Trim beschreibt die Besuche als herzzerreißend: „Sie trägt einen grünen Gefängnisoverall und ist unsicher, was sie sagen darf. Ich erkenne in ihrem Gesicht, dass die Haft an ihr zehrt.“ Als Biochemiker sieht er die gesundheitlichen Folgen: blasse Haut, stumpfe Haare, brüchige Nägel. Er schickt ihr Multivitamine und Bücher, doch Petrovas Zustand verschlechtert sich sichtbar.

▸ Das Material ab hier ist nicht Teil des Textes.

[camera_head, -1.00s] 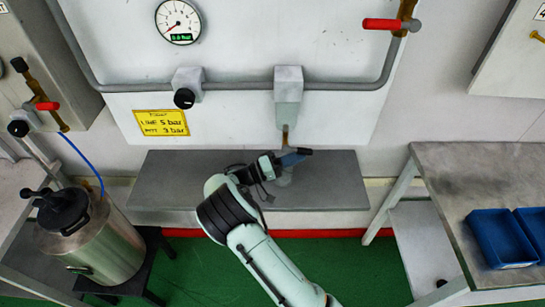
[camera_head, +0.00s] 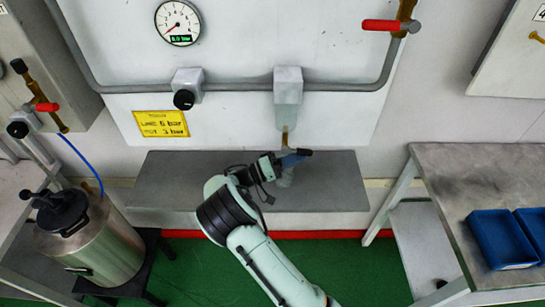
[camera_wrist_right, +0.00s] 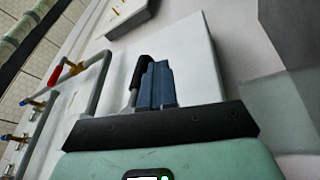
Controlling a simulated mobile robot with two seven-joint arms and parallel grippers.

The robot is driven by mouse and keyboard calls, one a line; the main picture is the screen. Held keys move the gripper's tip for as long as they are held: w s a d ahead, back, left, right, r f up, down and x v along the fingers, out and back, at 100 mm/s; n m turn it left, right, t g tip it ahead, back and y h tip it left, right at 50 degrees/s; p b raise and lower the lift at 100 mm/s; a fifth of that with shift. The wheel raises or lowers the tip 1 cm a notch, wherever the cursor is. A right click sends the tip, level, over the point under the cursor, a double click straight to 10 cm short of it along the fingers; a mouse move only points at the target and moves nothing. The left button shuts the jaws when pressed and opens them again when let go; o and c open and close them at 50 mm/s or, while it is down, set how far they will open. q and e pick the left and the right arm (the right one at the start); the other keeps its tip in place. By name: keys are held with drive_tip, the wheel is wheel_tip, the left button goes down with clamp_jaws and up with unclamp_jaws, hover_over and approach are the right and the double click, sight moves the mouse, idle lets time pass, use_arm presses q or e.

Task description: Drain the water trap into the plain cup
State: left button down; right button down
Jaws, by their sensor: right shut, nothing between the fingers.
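The water trap (camera_head: 288,86) is a grey box under the pipe on the white wall panel. A brass drain outlet (camera_head: 285,130) hangs from its underside. A pale cup (camera_head: 286,179) stands on the grey shelf below the outlet, partly hidden by my right gripper. My right gripper (camera_head: 299,154) is shut and empty, just below the outlet and in front of the cup; I cannot tell whether it touches either. In the right wrist view its blue fingers (camera_wrist_right: 156,85) are together, beside a dark rounded part (camera_wrist_right: 143,72) that I cannot identify. My left gripper is out of view.
The grey shelf (camera_head: 170,180) is bare to the left. A pressure gauge (camera_head: 178,23), a black knob (camera_head: 184,99) and a red-handled valve (camera_head: 382,25) are above. A steel tank (camera_head: 105,245) stands left; a table (camera_head: 455,170) with blue bins (camera_head: 500,240) stands right.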

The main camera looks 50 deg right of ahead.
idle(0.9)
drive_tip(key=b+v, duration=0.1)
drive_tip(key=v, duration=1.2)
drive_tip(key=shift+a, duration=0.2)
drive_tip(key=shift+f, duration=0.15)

Das Schicksal vieler Einwanderer

Unter Trumps verschärfter Einwanderungspolitik geraten zunehmend Menschen ohne kriminellen Hintergrund ins Visier. ICE verhaftet internationale Studierende, Wissenschaftler und Menschen mit gültigen Arbeitsvisa. Petrova steht stellvertretend für eine wachsende Zahl von nicht kriminellen Einwanderern, die plötzlich inhaftiert werden.

„Sie hätte nie damit gerechnet“, sagt Trim. „Sie hat nichts falsch gemacht.“ Petrovas Anwalt erklärt, die Behörden hätten statt einer Inhaftierung auch eine Verwarnung aussprechen können. Die harte Vorgehensweise sei unangemessen.

Musik als letzte Verbindung

Trim versucht, Normalität zu bewahren: Er spielt jeden Abend für Petrova Klavier. „Ohne ihren Anruf klingt die Musik einfach leer“, sagt er. Die gemeinsamen Abende fehlen ihm: Nach der Arbeit gemeinsam kochen, Musik hören, über wissenschaftliche Artikel sprechen. Oft saßen sie auf dem Boden und hörten Klassik. Petrova bereitete russischen Tee zu, obwohl auf der Verpackung „London“ stand – ein kleiner Insiderwitz.

„Ich höre ihm so gern zu“, sagt Petrova. „Für mich ist die Musik nicht Technik, sondern Gefühl.“

Hoffen auf Gerechtigkeit

Am 14. Mai steht eine Gerichtsanhörung an, die über Petrovas Schicksal entscheiden könnte. Trim bleibt optimistisch, auch wenn er die Nächte oft alleine auf den Straßen Bostons verbringt, um nicht in die leere Wohnung zurückzukehren.

„Die Ungewissheit ist unerträglich“, sagt er. „Ich hoffe, die Richter erkennen, dass sie nichts verbrochen hat.“

Während die Verbindung am Telefon abbricht und die automatisierte Stimme ankündigt: „Noch eine Minute verbleibend“, spielt Trim weiter. Für diese wenigen Minuten schaffen die Piano-Melodien eine Verbindung, die selbst Gefängnismauern nicht trennen können.